### STATED PROBLEM:
Exactly repeat the material, dropping only the pictures.
═══ MATERIAL PROVIDED ═══
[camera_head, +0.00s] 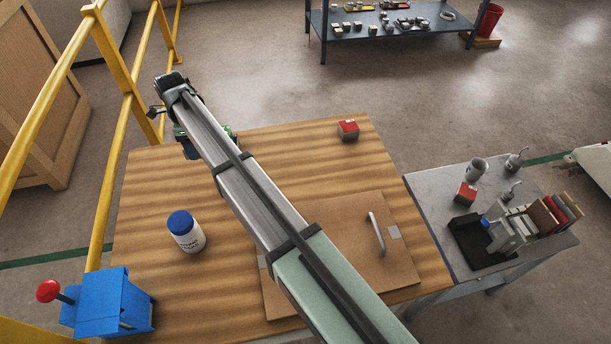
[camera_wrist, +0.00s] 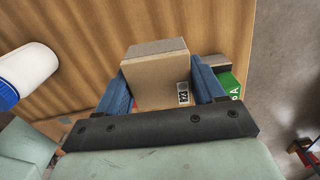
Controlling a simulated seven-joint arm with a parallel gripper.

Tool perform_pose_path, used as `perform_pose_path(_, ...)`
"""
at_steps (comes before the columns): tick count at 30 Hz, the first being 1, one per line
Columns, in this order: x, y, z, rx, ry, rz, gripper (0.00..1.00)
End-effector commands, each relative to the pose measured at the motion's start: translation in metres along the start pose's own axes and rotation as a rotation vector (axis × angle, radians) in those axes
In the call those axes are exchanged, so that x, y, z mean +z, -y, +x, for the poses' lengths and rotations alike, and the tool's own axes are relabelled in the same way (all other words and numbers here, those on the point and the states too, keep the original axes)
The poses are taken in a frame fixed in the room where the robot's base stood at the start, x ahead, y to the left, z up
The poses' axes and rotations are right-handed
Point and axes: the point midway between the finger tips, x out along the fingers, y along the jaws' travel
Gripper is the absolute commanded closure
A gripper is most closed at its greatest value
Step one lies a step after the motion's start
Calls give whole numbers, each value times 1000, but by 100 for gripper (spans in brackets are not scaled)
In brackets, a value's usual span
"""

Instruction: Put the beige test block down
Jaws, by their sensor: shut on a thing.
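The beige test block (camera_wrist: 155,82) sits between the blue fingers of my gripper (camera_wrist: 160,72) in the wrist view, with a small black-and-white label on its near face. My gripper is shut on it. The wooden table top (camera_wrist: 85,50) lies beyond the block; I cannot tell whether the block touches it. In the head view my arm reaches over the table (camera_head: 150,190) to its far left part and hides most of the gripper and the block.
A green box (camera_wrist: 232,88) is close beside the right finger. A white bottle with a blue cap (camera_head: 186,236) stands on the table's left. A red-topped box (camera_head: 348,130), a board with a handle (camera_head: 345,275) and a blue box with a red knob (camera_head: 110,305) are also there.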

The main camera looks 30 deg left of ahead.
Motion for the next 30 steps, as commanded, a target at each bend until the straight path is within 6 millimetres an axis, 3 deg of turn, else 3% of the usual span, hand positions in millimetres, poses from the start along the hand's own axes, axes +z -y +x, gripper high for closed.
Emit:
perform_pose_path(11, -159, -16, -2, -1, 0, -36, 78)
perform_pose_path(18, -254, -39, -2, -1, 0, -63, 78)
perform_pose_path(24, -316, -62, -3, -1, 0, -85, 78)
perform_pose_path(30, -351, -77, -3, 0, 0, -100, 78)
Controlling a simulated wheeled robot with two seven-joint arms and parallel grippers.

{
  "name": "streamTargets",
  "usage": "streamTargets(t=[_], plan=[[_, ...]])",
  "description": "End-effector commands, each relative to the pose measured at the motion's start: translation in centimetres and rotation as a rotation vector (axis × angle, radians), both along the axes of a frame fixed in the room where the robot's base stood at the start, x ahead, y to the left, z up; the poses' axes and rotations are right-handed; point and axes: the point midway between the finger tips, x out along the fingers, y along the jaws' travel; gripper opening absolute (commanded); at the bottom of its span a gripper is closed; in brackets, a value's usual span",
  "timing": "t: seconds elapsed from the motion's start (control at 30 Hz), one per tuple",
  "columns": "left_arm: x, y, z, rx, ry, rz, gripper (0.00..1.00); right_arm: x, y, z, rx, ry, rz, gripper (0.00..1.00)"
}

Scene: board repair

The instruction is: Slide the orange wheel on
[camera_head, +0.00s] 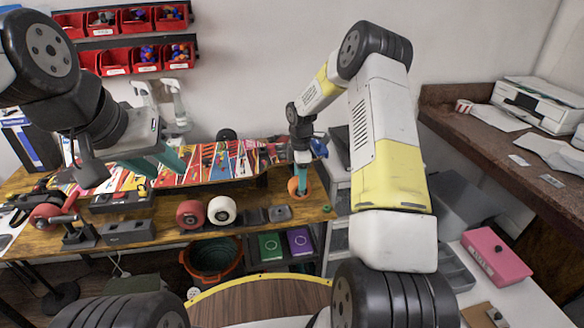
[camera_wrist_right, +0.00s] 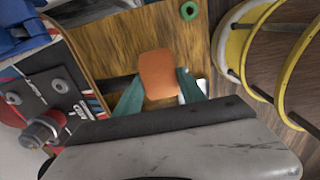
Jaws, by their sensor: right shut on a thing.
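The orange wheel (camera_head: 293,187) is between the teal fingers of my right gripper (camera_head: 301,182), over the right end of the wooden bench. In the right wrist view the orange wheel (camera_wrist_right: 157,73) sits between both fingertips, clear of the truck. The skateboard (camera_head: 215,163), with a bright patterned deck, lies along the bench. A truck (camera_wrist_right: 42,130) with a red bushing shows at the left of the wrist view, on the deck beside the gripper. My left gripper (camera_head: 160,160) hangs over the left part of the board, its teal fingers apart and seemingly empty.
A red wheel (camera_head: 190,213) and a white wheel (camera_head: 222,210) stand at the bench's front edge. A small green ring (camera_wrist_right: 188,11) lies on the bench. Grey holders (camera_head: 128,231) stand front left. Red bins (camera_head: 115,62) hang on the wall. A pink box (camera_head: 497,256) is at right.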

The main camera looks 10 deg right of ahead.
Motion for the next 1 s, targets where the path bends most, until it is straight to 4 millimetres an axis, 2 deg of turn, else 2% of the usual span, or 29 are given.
═══
### OUTPUT FOR THIS EXERCISE:
[camera_head, +0.00s] 
[camera_wrist, +0.00s] 
Controlling a simulated seven-joint arm with a parallel gripper.

Tool perform_pose_path, used as `perform_pose_path(_, ...)`
"""
at_steps (comes before the columns): tick count at 30 Hz, the first being 1, one per line
Columns, in this order: x, y, z, rx, ry, rz, gripper (0.00..1.00)
End-effector commands, each relative to the pose measured at the motion's start: translation in metres along the start pose's own axes and rotation as a rotation vector (axis × angle, radians) in those axes
In the call those axes are exchanged, so that x, y, z mean +z, -y, +x, for the poses' lengths and rotations alike, and the tool's own axes are relabelled in the same way (all other words and numbers here, those on the point and the states too, keep the original axes)
The poses are taken in a frame fixed in the room where the robot's base stood at the start, x ahead, y to the left, z up
The poses' axes and rotations are right-handed
Point and axes: the point midway between the finger tips, x out along the fingers, y along the jaws' travel
Gripper is the absolute commanded closure
A gripper is most closed at its greatest value
Step one lies a step after the motion's start
Calls give whole numbers, each value times 1000, but by 100 for gripper (spans in brackets are not scaled)
In brackets, a value's usual span
"""

Instruction: Put the beige test block down
Jaws, by their sensor: shut on a thing.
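The beige test block (camera_wrist: 155,82) sits between the blue fingers of my gripper (camera_wrist: 160,72) in the wrist view, with a small black-and-white label on its near face. My gripper is shut on it. The wooden table top (camera_wrist: 85,50) lies beyond the block; I cannot tell whether the block touches it. In the head view my arm reaches over the table (camera_head: 150,190) to its far left part and hides most of the gripper and the block.
A green box (camera_wrist: 232,88) is close beside the right finger. A white bottle with a blue cap (camera_head: 186,236) stands on the table's left. A red-topped box (camera_head: 348,130), a board with a handle (camera_head: 345,275) and a blue box with a red knob (camera_head: 110,305) are also there.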

The main camera looks 30 deg left of ahead.
Motion for the next 30 steps, as commanded, a target at each bend until the straight path is within 6 millimetres an axis, 3 deg of turn, else 3% of the usual span, hand positions in millimetres, poses from the start along the hand's own axes, axes +z -y +x, gripper high for closed.
Emit:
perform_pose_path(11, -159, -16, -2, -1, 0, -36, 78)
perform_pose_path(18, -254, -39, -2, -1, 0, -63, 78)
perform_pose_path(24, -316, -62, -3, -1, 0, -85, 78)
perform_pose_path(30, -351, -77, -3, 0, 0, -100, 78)
Controlling a simulated wheeled robot with two seven-joint arms and parallel grippers.

{
  "name": "streamTargets",
  "usage": "streamTargets(t=[_], plan=[[_, ...]])",
  "description": "End-effector commands, each relative to the pose measured at the motion's start: translation in centimetres and rotation as a rotation vector (axis × angle, radians), both along the axes of a frame fixed in the room where the robot's base stood at the start, x ahead, y to the left, z up; the poses' axes and rotations are right-handed; point and axes: the point midway between the finger tips, x out along the fingers, y along the jaws' travel; gripper opening absolute (commanded); at the bottom of its span a gripper is closed; in brackets, a value's usual span",
  "timing": "t: seconds elapsed from the motion's start (control at 30 Hz), one per tuple",
  "columns": "left_arm: x, y, z, rx, ry, rz, gripper (0.00..1.00); right_arm: x, y, z, rx, ry, rz, gripper (0.00..1.00)"
}

Scene: board repair

The instruction is: Slide the orange wheel on
[camera_head, +0.00s] 
[camera_wrist_right, +0.00s] 
Jaws, by their sensor: right shut on a thing.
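The orange wheel (camera_head: 293,187) is between the teal fingers of my right gripper (camera_head: 301,182), over the right end of the wooden bench. In the right wrist view the orange wheel (camera_wrist_right: 157,73) sits between both fingertips, clear of the truck. The skateboard (camera_head: 215,163), with a bright patterned deck, lies along the bench. A truck (camera_wrist_right: 42,130) with a red bushing shows at the left of the wrist view, on the deck beside the gripper. My left gripper (camera_head: 160,160) hangs over the left part of the board, its teal fingers apart and seemingly empty.
A red wheel (camera_head: 190,213) and a white wheel (camera_head: 222,210) stand at the bench's front edge. A small green ring (camera_wrist_right: 188,11) lies on the bench. Grey holders (camera_head: 128,231) stand front left. Red bins (camera_head: 115,62) hang on the wall. A pink box (camera_head: 497,256) is at right.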

The main camera looks 10 deg right of ahead.
Motion for the next 1 s, targets where the path bends most, until it is straight to 4 millimetres an axis, 2 deg of turn, else 2% of the usual span, or 29 are given.

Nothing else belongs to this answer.